• [Set problem]
Copy every line that mentions the word "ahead".

• [Supplied material]

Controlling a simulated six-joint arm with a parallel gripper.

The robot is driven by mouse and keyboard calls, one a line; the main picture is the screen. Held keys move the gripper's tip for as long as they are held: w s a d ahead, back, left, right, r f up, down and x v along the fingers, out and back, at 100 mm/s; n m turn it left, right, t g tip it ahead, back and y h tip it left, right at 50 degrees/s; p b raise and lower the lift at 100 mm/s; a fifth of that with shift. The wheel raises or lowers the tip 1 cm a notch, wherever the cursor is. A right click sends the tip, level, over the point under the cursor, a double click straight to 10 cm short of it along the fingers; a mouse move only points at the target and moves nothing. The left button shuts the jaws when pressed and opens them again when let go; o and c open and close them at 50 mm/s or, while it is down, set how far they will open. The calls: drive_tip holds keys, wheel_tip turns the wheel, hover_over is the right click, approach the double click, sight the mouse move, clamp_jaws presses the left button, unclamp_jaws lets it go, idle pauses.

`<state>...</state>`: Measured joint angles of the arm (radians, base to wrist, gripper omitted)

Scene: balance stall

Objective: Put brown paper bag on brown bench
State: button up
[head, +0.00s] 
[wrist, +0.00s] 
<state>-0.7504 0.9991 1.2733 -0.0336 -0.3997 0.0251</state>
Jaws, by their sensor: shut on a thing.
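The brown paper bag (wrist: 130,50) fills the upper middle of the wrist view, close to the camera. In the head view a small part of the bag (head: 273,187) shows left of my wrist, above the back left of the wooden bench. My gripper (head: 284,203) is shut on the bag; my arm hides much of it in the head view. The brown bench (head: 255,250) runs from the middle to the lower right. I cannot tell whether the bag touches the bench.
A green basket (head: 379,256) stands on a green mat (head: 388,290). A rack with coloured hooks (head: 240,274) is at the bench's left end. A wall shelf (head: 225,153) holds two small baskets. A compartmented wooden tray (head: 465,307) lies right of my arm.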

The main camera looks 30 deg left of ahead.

• [Written answer]
The robot is driven by mouse and keyboard calls, one a line; the main picture is the screen. Held keys move the gripper's tip for as long as they are held: w s a d ahead, back, left, right, r f up, down and x v along the fingers, out and back, at 100 mm/s; n m turn it left, right, t g tip it ahead, back and y h tip it left, right at 50 degrees/s; p b raise and lower the lift at 100 mm/s; a fifth of that with shift. The wheel raises or lowers the tip 1 cm a notch, wherever the cursor is. A right click sends the tip, level, over the point under the cursor, a double click straight to 10 cm short of it along the fingers; a mouse move only points at the target and moves nothing. The left button shuts the jaws when pressed and opens them again when let go; o and c open and close them at 50 mm/s or, while it is down, set how far they will open. The calls: drive_tip holds keys, wheel_tip turns the wheel, hover_over is the right click, approach the double click, sight the mouse move, clamp_jaws presses the left button, unclamp_jaws lets it go, idle pauses.
The main camera looks 30 deg left of ahead.

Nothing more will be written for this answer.